Expense refers to cost incurred by the establishment during the year whether paid or payable. This is treated on a consumed basis.

Valued added is gross output less intermediate input. Gross output for private education activities is the sum of the total income (less interest income, rent income from land, dividend income, royalty income and franchise income), capital expenditures of fixed assets produced on own account and change in inventories.  Intermediate input is equal to the sum of the following cost items: materials and supplies purchased; fuels, lubricants, oils and greases purchased; electricity purchased, water purchased; cost of industrial services done by others; cost of non-industrial services done by others; goods purchased for resale; research and development expense; environmental protection expense; royalty fee; franchise fee; payouts and other cost.  

Gross addition to tangible fixed assets is equal to capital expenditures less sale of fixed assets, including land.

Change in inventories is equivalent to the value of inventories at the end of the year less the value of inventories at the beginning of the year.

Inventories refer to the stock of goods owned by and under the control of the establishment as of a fixed date, regardless of where the stocks are located. Valuation is at current replacement cost in purchaser prices.

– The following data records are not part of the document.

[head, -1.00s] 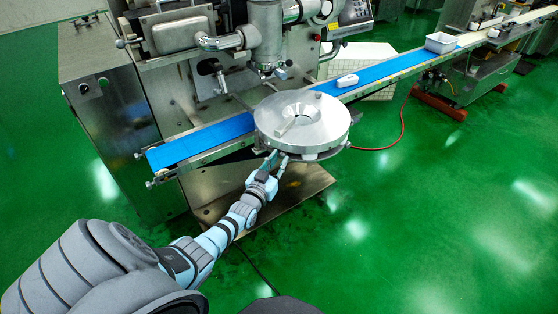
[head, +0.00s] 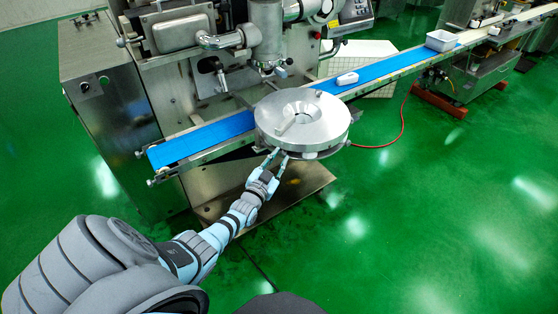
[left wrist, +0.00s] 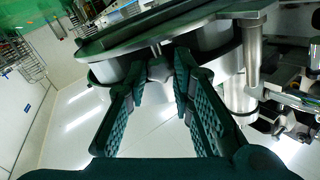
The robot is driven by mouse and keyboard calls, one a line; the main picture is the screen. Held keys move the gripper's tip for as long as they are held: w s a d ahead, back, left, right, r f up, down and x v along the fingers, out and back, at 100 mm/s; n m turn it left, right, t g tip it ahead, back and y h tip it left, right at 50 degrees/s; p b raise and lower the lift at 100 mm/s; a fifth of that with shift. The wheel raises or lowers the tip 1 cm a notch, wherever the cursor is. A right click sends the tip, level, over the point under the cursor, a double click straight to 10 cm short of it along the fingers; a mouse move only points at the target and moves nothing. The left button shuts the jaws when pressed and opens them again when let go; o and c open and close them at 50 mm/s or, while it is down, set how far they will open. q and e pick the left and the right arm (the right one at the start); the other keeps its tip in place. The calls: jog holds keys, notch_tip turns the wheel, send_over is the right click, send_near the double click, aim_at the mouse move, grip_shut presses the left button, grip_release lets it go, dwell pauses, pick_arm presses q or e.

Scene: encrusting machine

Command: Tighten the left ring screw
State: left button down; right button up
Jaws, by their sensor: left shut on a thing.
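The round metal ring (head: 333,128) with a funnel-like centre sits at the front of the machine, over the conveyor. My left gripper (head: 278,156) reaches up to the ring's lower front edge from below left. In the left wrist view my left gripper (left wrist: 160,75) has its two dark padded fingers on either side of a small grey screw knob (left wrist: 159,69), which hangs on a thin shaft at the ring's rim. The fingers are closed on this knob. In the head view the knob is hidden by the fingers and the rim. My right gripper is not in view.
A blue conveyor belt (head: 205,138) runs diagonally behind the ring. A small white piece (head: 347,79) lies on it, and a white bin (head: 441,41) stands farther right. A metal post (left wrist: 252,58) stands right of the fingers. Green floor is clear in front.

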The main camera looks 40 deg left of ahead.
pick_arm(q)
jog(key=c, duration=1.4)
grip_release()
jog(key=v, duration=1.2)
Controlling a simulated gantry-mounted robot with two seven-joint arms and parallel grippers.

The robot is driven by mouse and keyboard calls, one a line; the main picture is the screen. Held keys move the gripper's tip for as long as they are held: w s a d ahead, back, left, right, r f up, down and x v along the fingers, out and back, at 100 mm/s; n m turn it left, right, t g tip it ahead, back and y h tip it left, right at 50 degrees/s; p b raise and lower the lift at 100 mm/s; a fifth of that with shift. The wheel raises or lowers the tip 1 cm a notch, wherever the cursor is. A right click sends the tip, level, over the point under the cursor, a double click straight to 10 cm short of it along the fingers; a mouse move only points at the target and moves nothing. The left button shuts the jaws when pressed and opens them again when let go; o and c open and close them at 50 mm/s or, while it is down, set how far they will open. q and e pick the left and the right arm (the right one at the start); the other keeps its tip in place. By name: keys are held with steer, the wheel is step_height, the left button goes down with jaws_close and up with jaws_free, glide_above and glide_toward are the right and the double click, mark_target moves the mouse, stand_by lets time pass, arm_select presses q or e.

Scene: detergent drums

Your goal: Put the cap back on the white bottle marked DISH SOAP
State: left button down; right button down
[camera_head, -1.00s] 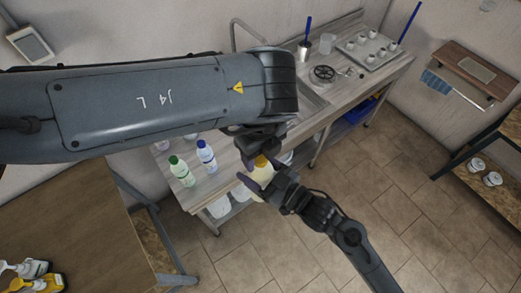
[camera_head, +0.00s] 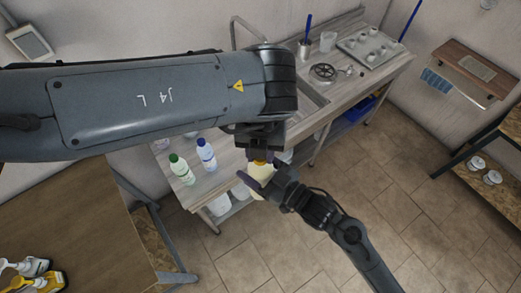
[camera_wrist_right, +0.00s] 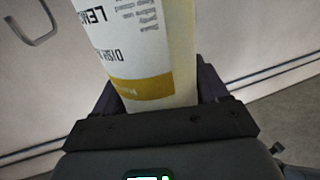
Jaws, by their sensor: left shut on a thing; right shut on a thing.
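The white bottle marked DISH SOAP (camera_head: 259,176) is in my right gripper (camera_head: 257,184), in front of the counter. In the right wrist view the bottle (camera_wrist_right: 145,45) stands between my right fingers, its label showing "DISH" and "LEM" above a mustard band. My left gripper (camera_head: 262,152) is shut right above the bottle's top end. A bit of yellow shows under the left fingers; I take it for the cap, mostly hidden by the gripper. I cannot tell whether the cap touches the bottle's neck. The bottle's top is outside the right wrist view.
A green-capped bottle (camera_head: 181,170) and a blue-capped bottle (camera_head: 206,156) stand on the counter (camera_head: 226,170), left of my grippers. A sink (camera_head: 313,97) and a tray with several cups (camera_head: 372,48) are farther back.

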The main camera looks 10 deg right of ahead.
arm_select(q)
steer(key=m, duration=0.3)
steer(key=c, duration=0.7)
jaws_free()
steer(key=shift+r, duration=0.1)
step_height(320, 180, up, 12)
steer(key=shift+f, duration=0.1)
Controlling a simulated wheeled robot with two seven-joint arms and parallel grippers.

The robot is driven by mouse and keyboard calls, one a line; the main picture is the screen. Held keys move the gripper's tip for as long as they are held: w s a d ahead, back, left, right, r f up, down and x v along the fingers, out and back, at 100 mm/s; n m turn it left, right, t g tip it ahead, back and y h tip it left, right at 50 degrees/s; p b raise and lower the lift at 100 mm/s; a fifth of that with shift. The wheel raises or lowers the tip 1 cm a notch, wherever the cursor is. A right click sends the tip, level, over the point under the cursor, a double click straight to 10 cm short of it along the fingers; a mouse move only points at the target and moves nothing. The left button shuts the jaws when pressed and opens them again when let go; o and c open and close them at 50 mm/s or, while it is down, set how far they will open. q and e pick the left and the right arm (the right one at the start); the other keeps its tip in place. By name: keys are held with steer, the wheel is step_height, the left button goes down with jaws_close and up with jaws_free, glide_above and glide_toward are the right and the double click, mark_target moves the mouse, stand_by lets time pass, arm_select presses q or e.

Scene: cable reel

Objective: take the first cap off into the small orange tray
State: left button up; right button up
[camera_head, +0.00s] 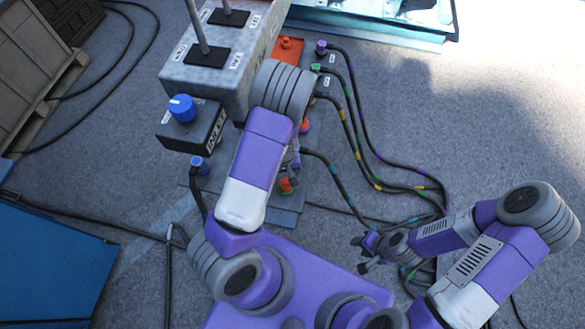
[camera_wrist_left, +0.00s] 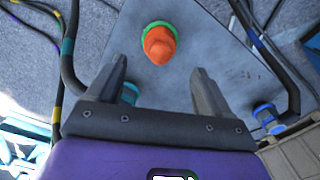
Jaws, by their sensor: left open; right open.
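An orange cap with a green ring (camera_wrist_left: 159,44) stands on a grey plate (camera_wrist_left: 205,50) in the left wrist view, beyond my fingertips. In the head view an orange cap (camera_head: 287,185) shows on the plate (camera_head: 285,216), just below my left gripper (camera_head: 293,160). My left gripper is open and empty, its two fingers apart in the wrist view (camera_wrist_left: 158,80); the cap is not between them. Another orange cap (camera_head: 304,126) is farther up, partly hidden by my left arm. The small orange tray (camera_head: 291,57) lies beyond, with an orange piece in it. My right gripper (camera_head: 366,253) is open and empty at lower right.
A grey metal box with levers (camera_head: 215,75) and a box with a blue knob (camera_head: 190,125) stand left of my left arm. Several dark cables with coloured bands (camera_head: 365,165) run across the floor on the right. A blue plug (camera_head: 200,165) sits at the plate's left.

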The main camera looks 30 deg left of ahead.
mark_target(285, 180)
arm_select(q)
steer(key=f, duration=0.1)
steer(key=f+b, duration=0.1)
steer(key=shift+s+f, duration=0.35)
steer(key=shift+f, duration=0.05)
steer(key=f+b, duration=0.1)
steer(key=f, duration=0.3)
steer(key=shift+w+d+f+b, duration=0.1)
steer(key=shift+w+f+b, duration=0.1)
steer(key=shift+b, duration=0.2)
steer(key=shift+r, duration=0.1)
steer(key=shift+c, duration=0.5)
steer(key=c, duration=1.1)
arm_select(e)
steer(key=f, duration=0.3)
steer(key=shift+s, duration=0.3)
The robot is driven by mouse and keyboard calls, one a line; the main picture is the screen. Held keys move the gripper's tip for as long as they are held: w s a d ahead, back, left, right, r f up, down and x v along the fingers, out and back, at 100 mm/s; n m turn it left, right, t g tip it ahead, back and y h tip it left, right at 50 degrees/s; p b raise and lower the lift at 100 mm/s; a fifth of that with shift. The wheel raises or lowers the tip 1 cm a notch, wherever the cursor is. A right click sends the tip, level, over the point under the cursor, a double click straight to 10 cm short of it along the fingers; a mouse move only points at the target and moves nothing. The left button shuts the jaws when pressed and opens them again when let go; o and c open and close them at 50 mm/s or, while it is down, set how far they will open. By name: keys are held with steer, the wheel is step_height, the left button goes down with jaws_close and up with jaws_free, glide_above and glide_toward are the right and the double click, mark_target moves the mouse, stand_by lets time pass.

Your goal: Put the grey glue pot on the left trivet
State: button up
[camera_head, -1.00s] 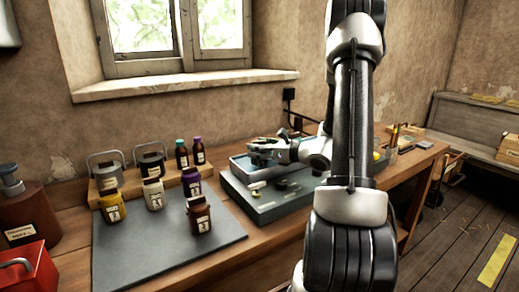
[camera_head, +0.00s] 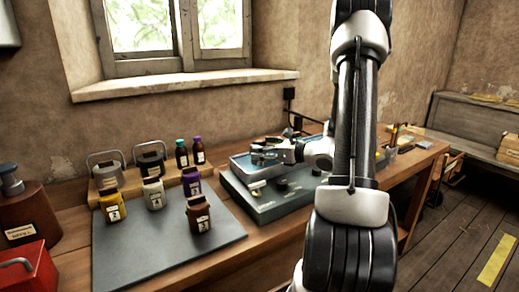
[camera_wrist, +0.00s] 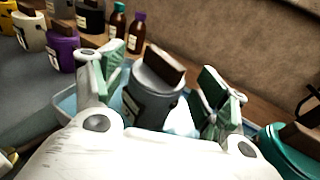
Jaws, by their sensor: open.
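In the wrist view a dark grey pot (camera_wrist: 150,93) with a brown stopper and a pale label stands in the light blue tray (camera_wrist: 66,103). My gripper (camera_wrist: 160,92) is open, with one green-padded finger on each side of this pot. I cannot tell whether either finger touches it. In the head view my gripper (camera_head: 268,152) is low over the blue tray (camera_head: 238,166), and the grey pot is hard to make out there. I cannot pick out the left trivet in either view.
Yellow (camera_head: 113,208), white (camera_head: 153,194), purple (camera_head: 192,184) and brown (camera_head: 199,214) jars stand left on a grey mat (camera_head: 160,258). A teal pot (camera_wrist: 288,150) is close right of my gripper.

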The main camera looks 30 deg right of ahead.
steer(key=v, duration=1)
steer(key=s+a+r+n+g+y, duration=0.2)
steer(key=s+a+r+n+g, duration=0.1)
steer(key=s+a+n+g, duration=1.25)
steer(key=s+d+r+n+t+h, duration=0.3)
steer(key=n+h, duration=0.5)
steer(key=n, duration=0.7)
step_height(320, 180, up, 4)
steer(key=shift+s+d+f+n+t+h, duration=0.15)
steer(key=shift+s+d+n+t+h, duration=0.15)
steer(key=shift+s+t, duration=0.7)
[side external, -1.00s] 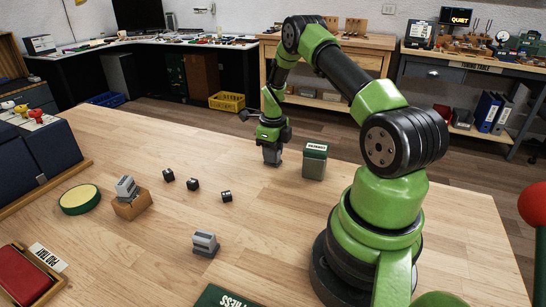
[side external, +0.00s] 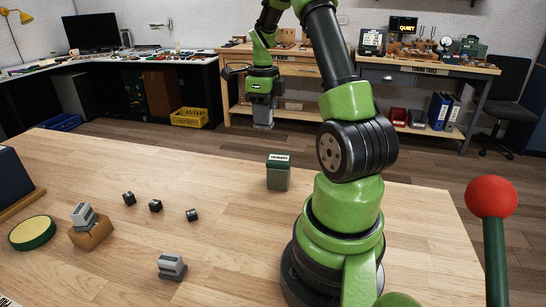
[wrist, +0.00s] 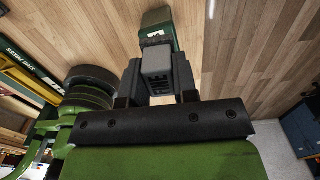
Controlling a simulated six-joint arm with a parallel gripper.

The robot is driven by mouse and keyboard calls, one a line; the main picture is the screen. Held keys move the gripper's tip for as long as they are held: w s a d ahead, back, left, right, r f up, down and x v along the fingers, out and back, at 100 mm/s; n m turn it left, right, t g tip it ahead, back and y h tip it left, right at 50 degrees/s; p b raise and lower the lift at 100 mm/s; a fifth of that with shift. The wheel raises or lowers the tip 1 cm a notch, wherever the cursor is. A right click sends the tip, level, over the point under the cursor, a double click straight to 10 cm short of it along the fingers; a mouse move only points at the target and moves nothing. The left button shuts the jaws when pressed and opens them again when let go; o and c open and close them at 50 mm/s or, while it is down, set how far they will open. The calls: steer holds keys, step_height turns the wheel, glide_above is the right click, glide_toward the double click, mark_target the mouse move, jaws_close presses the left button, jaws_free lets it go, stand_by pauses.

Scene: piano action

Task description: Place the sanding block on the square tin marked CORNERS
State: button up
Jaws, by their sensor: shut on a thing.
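My gripper (side external: 262,106) is raised above the table level and shut on a grey block, taken to be the sanding block (side external: 263,126). In the wrist view the block (wrist: 156,62) sits between the two dark fingers. The square green tin (side external: 278,174) stands upright on the table, to the right of and lower than the block in the side view. Its pale top label is too small to read now. In the wrist view the tin (wrist: 158,18) shows just beyond the block, partly hidden by it. The block appears apart from the tin.
Three small dark cubes (side external: 155,206) lie left on the table. A grey piece rests on a wooden block (side external: 92,234), and another grey piece (side external: 172,265) lies nearer. A round green-rimmed pad (side external: 32,233) is at far left. A red ball-topped post (side external: 491,197) stands at right.

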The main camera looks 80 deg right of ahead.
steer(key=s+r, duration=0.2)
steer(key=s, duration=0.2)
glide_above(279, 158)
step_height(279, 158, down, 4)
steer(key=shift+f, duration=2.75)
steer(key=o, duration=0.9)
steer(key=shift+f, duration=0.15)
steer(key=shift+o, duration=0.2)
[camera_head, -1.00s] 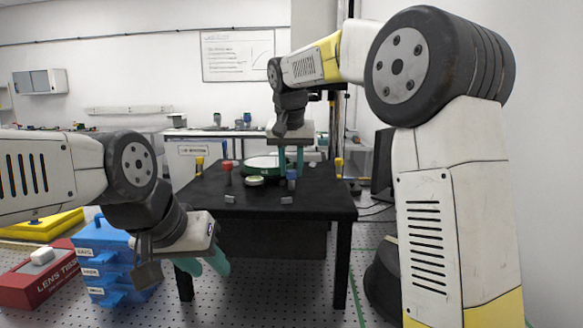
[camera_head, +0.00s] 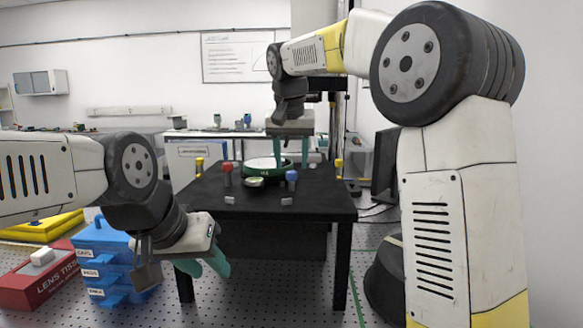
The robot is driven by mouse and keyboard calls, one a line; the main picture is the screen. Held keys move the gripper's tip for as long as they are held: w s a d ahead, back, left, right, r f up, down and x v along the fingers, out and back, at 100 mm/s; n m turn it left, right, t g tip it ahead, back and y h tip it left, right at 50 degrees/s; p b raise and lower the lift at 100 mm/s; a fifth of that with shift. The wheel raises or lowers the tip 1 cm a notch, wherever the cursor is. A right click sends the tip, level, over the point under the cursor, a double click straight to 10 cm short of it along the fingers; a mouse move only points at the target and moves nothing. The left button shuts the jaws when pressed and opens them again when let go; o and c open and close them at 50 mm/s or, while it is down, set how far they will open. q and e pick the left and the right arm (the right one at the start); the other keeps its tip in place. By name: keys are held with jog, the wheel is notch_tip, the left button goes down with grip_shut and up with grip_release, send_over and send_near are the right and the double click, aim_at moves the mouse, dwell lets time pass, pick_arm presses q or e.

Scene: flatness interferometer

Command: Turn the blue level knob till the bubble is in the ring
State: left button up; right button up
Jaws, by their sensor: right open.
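The blue level knob (camera_head: 291,177) stands upright at the front right of the black table. My right gripper (camera_head: 291,152) is open and empty, with its teal fingers spread above and behind the blue knob, apart from it. A small round pale disc (camera_head: 254,182), which looks like the bubble level, lies left of the blue knob; its bubble and ring are too small to make out. My left gripper (camera_head: 206,268) hangs low at the table's front left, pointing down, away from the knobs; the gap between its fingers is unclear.
A red knob (camera_head: 227,170) and two yellow knobs (camera_head: 199,165) (camera_head: 339,165) stand on the black table (camera_head: 325,205). A green-rimmed round dish (camera_head: 267,169) sits in the middle. Blue drawers (camera_head: 103,260) and a red box (camera_head: 40,280) are at left.

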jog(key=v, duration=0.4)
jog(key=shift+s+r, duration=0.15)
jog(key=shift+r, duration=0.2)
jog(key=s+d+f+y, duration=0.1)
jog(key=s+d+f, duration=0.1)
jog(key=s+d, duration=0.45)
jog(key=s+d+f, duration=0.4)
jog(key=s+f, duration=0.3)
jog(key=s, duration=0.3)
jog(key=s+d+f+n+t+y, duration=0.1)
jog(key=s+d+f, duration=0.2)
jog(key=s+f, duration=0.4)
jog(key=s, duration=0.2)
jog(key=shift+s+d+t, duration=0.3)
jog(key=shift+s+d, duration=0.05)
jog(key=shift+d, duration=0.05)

Replacement cost is the cost of an item in terms of its present price rather than its original cost.

Subsidies are all special grants in the form of financial assistance or tax exemption or tax privilege given by the government to aid and develop an industry.

Total assets are resources including land owned and/or controlled by the establishment as a result of past transactions and events from which future economic benefits are expected to flow to the establishments.

E-Commerce refers to the selling of products or services over electronic systems such as the Internet Protocol-based networks and other computer networks, Electronic Data Interchange (EDI) network, or other on-line system.